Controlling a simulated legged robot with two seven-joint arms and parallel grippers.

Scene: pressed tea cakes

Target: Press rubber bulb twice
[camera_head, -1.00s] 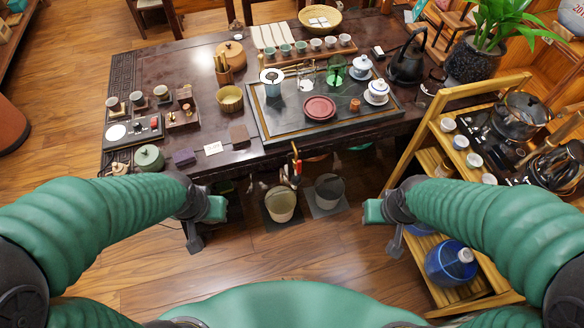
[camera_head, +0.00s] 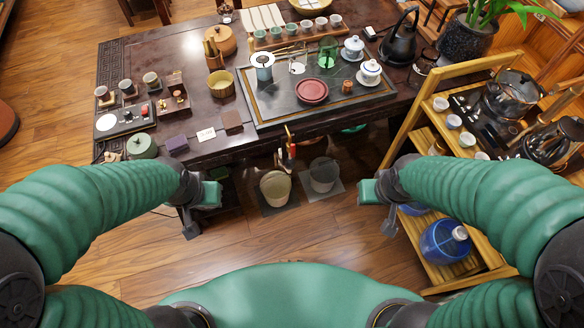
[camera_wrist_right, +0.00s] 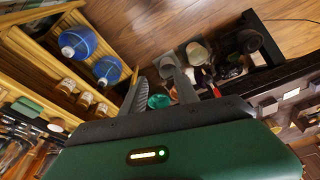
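I cannot make out a rubber bulb for certain in either view. The dark tea table (camera_head: 190,80) stands ahead of me. Small items stand on it, including a black panel with a red button (camera_head: 127,117) at its left end. My left gripper (camera_head: 191,222) hangs in front of the table's near left side, apart from everything on it; its finger gap does not show. My right gripper (camera_head: 388,224) hangs in front of the table, left of the wooden shelf. In the wrist view its two fingers (camera_wrist_right: 160,90) are spread with nothing held between them.
Two buckets (camera_head: 275,188) (camera_head: 323,175) stand on the floor below the table's front edge. The wooden shelf (camera_head: 412,112) with cups, a glass pot and blue water bottles (camera_head: 444,240) stands at the right. The wood floor (camera_head: 285,235) between my arms is clear.

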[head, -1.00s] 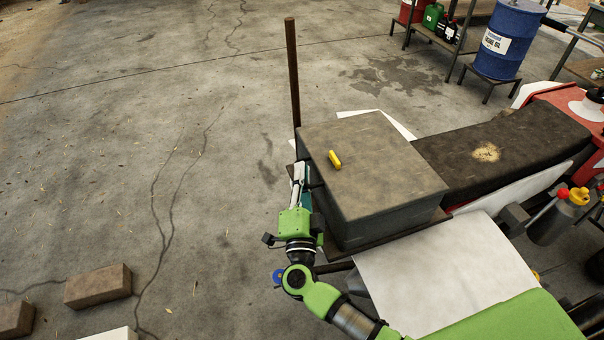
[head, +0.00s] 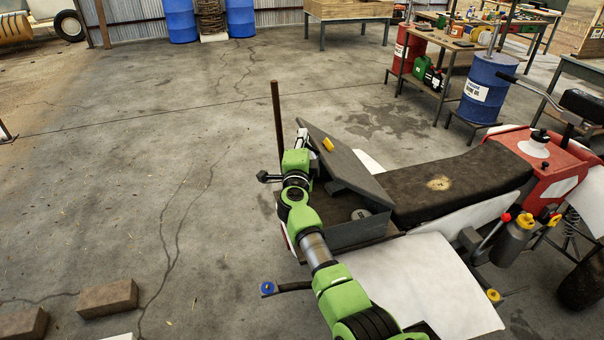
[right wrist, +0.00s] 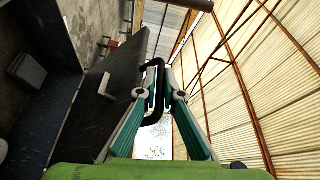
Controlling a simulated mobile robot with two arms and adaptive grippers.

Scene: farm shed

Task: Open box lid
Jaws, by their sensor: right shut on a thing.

THE REQUEST —
Reproduce, starting at the line containing "Scene: pressed tea cakes" and stopping after the line containing "Scene: farm shed", each of those lines exactly and no others; leave pictures out.

SOLUTION TO THIS EXERCISE —
Scene: pressed tea cakes

Target: Press rubber bulb twice
[camera_head, -1.00s] 
[camera_head, +0.00s] 
[camera_wrist_right, +0.00s] 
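I cannot make out a rubber bulb for certain in either view. The dark tea table (camera_head: 190,80) stands ahead of me. Small items stand on it, including a black panel with a red button (camera_head: 127,117) at its left end. My left gripper (camera_head: 191,222) hangs in front of the table's near left side, apart from everything on it; its finger gap does not show. My right gripper (camera_head: 388,224) hangs in front of the table, left of the wooden shelf. In the wrist view its two fingers (camera_wrist_right: 160,90) are spread with nothing held between them.
Two buckets (camera_head: 275,188) (camera_head: 323,175) stand on the floor below the table's front edge. The wooden shelf (camera_head: 412,112) with cups, a glass pot and blue water bottles (camera_head: 444,240) stands at the right. The wood floor (camera_head: 285,235) between my arms is clear.

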[head, -1.00s] 
[head, +0.00s] 
[right wrist, +0.00s] 
Controlling a simulated mobile robot with two arms and adaptive grippers.

Scene: farm shed

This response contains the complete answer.